Algorithmic bias detection and mitigation: Best practices and policies to reduce consumer harms

Algorithmic bias detection and mitigation: Best practices and policies to reduce consumer harms
Information reflects news-related search intent only
Information reflects news-related search intent only

The private and public sectors are increasingly turning to artificial intelligence (AI) systems and machine learning algorithms to automate simple and complex decision-making processes.1 The mass-scale digitization of data and the emerging technologies that use them are disrupting most economic sectors, including transportation, retail, advertising, and energy, and other areas. AI is also having an impact on democracy and governance as computerized systems are being deployed to improve accuracy and drive objectivity in government functions.

The availability of massive data sets has made it easy to derive new insights through computers. As a result, algorithms, which are a set of step-by-step instructions that computers follow to perform a task, have become more sophisticated and pervasive tools for automated decision-making.2 While algorithms are used in many contexts, we focus on computer models that make inferences from data about people, including their identities, their demographic attributes, their preferences, and their likely future behaviors, as well as the objects related to them.3

“Algorithms are harnessing volumes of macro- and micro-data to influence decisions affecting people in a range of tasks, from making movie recommendations to helping banks determine the creditworthiness of individuals.”

In the pre-algorithm world, humans and organizations made decisions in hiring, advertising, criminal sentencing, and lending. These decisions were often governed by federal, state, and local laws that regulated the decision-making processes in terms of fairness, transparency, and equity. Today, some of these decisions are entirely made or influenced by machines whose scale and statistical rigor promise unprecedented efficiencies. Algorithms are harnessing volumes of macro- and micro-data to influence decisions affecting people in a range of tasks, from making movie recommendations to helping banks determine the creditworthiness of individuals.4 In machine learning, algorithms rely on multiple data sets, or training data, that specifies what the correct outputs are for some people or objects. From that training data, it then learns a model which can be applied to other people or objects and make predictions about what the correct outputs should be for them.5

However, because machines can treat similarly-situated people and objects differently, research is starting to reveal some troubling examples in which the reality of algorithmic decision-making falls short of our expectations. Given this, some algorithms run the risk of replicating and even amplifying human biases, particularly those affecting protected groups.6 For example, automated risk assessments used by U.S. judges to determine bail and sentencing limits can generate incorrect conclusions, resulting in large cumulative effects on certain groups, like longer prison sentences or higher bails imposed on people of color.

In this example, the decision generates “bias,” a term that we define broadly as it relates to outcomes which are systematically less favorable to individuals within a particular group and where there is no relevant difference between groups that justifies such harms.7 Bias in algorithms can emanate from unrepresentative or incomplete training data or the reliance on flawed information that reflects historical inequalities.
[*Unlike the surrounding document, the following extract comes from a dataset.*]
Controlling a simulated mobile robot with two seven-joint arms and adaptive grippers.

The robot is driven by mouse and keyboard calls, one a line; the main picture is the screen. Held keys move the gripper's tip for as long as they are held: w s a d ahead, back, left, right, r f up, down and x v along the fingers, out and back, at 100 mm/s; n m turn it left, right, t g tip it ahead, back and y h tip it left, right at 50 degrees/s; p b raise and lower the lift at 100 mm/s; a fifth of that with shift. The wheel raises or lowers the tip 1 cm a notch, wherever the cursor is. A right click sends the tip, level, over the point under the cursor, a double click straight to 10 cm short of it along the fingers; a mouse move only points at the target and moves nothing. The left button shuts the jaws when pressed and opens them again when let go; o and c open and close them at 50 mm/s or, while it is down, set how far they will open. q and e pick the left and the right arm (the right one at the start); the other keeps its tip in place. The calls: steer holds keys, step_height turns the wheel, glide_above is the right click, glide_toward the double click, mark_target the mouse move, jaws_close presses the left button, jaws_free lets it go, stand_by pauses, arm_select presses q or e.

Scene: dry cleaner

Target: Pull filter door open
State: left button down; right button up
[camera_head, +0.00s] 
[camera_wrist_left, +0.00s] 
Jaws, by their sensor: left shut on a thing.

If left unchecked, biased algorithms can lead to decisions which can have a collective, disparate impact on certain groups of people even without the programmer’s intention to discriminate. The exploration of the intended and unintended consequences of algorithms is both necessary and timely, particularly since current public policies may not be sufficient to identify, mitigate, and remedy consumer impacts.

With algorithms appearing in a variety of applications, we argue that operators and other concerned stakeholders must be diligent in proactively addressing factors which contribute to bias. Surfacing and responding to algorithmic bias upfront can potentially avert harmful impacts to users and heavy liabilities against the operators and creators of algorithms, including computer programmers, government, and industry leaders. These actors comprise the audience for the series of mitigation proposals to be presented in this paper because they either build, license, distribute, or are tasked with regulating or legislating algorithmic decision-making to reduce discriminatory intent or effects.